* Work to be completed *
From the listing below, pull out every line where the string "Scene" appears.

* Entries supplied *
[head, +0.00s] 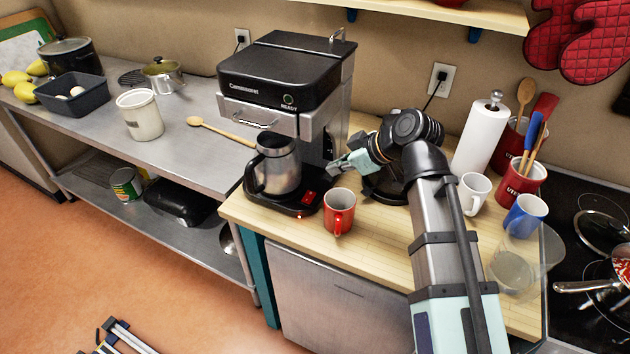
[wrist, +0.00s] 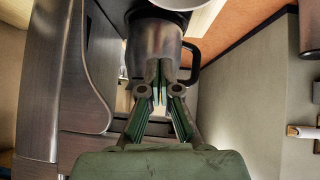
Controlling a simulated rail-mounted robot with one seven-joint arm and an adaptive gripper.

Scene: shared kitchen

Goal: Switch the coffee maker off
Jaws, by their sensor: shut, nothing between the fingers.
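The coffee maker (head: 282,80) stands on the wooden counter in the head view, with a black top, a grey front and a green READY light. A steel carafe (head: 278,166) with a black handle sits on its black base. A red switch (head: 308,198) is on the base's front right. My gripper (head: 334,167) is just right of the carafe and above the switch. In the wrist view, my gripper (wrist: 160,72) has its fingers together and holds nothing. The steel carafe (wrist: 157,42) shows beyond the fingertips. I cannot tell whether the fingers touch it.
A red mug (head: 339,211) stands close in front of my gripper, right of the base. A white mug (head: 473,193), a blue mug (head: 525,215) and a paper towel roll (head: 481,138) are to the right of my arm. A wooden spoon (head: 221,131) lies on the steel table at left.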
--
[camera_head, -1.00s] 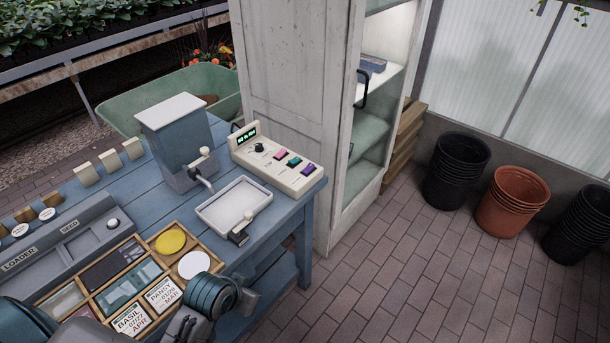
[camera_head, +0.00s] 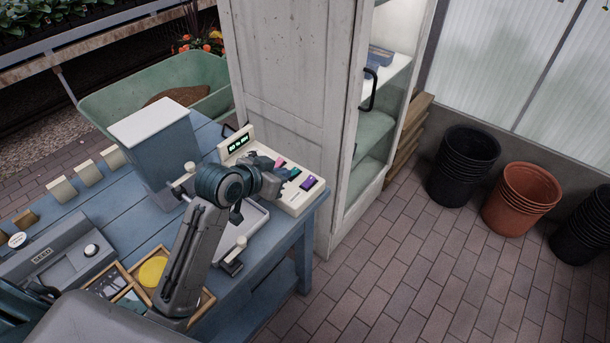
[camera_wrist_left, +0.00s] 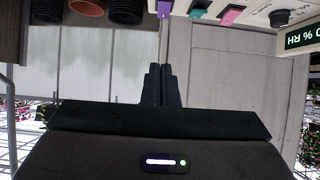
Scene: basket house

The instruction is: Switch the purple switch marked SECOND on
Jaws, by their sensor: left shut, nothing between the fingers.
==
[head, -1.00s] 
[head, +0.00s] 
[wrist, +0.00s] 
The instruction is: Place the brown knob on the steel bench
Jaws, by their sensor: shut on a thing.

* Correct response *
Scene: shared kitchen
Scene: basket house

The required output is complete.